Everyone asks if I have "had a good break".

Fresh from receiving accolades for my parliamentary Christmas card I also got a lot of questions about how much painting I did over summer, and the answer is a disappointing "zero" with respect to brushes on canvas, but I painted cupboards, doors, ceilings and other bits and bobs.

Last Saturday I was due to paint my back fence, which was an ugly corrugated iron construction and had needed paint for 25 years. My neighbour leaned over the fence and, within minutes, he had loaned me a compressor and the doings for spray-painting the fence. While I'd been prepared to paint and roller, sweat and grizzle my way through the job, 25 years of neglect was rectified in three hours with two coats of fresh paint. Apart from a bit of overspray on the grapes and tomatoes, it looks pretty sharp. Another job was crossed off the list on the fridge.

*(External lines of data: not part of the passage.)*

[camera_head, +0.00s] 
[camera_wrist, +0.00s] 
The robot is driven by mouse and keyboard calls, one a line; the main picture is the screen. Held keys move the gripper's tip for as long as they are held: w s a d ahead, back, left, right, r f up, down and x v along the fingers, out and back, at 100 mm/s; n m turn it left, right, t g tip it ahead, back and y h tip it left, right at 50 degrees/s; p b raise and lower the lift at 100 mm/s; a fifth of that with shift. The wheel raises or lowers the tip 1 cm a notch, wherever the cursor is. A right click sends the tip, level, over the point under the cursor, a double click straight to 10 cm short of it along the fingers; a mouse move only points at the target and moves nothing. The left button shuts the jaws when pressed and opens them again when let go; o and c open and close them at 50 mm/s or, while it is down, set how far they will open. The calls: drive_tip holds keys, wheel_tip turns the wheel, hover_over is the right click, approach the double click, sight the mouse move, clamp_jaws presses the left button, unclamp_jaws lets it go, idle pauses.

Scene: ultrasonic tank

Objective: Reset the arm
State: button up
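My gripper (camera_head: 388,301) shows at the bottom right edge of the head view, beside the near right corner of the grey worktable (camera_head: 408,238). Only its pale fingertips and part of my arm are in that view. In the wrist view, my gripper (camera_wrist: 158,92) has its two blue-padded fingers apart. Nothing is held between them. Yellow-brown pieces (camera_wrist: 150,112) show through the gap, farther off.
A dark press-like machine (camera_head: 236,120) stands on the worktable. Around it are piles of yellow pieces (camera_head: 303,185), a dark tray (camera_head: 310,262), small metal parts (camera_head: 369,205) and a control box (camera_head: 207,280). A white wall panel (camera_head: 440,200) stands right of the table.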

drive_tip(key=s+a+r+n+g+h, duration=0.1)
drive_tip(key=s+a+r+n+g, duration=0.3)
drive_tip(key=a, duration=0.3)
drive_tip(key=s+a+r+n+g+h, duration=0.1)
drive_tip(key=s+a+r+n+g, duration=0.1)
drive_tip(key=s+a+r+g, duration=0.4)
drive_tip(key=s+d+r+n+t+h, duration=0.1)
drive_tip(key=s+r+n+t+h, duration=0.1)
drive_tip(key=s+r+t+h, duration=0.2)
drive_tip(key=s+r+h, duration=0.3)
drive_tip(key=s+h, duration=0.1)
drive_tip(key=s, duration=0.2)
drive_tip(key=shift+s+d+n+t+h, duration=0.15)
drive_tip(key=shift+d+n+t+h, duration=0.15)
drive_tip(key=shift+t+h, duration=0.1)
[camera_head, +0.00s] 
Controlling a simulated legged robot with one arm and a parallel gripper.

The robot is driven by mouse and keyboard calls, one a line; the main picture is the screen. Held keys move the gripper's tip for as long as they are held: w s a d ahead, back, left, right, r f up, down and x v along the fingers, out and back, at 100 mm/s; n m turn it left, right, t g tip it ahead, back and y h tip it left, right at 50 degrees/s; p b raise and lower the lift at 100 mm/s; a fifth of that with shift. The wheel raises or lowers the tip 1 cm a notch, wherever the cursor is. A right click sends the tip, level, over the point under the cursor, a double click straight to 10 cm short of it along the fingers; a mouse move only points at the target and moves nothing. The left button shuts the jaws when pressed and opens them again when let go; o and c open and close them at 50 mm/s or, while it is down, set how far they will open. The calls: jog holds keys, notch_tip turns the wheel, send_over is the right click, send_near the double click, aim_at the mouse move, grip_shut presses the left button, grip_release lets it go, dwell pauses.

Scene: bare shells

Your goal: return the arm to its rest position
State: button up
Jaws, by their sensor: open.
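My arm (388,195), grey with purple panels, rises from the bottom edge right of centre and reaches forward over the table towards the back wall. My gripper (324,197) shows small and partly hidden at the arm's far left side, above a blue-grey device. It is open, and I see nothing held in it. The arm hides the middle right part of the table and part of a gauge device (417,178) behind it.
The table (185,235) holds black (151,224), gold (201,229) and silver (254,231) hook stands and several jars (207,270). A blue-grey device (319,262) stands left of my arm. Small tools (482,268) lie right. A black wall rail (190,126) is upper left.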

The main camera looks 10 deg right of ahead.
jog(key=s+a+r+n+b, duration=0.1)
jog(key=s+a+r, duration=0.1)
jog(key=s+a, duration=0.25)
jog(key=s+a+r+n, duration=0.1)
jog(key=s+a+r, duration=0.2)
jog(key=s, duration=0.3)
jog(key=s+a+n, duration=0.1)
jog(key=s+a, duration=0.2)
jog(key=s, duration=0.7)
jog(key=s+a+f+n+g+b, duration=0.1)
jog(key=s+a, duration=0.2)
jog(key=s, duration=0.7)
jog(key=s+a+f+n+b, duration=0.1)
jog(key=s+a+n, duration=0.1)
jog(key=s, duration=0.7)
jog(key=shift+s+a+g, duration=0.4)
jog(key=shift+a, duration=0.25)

I did find that painting the fence had a whole heap of political analogies, such as that a thin layer of paint can cover a multitude of imperfections - politics is often more about polish than underlying substance. The spiders' webs hanging in the ruts of iron were remarkably resilient to the water blaster, defying all logic as to their comparative strength - a thin wisp of belief attached to a well-anchored principle can withstand the full blast of attack. The huge task of painting was done and dusted in double-quick time with the right approach, as listening to someone else's good idea in this case saved a lot of bother.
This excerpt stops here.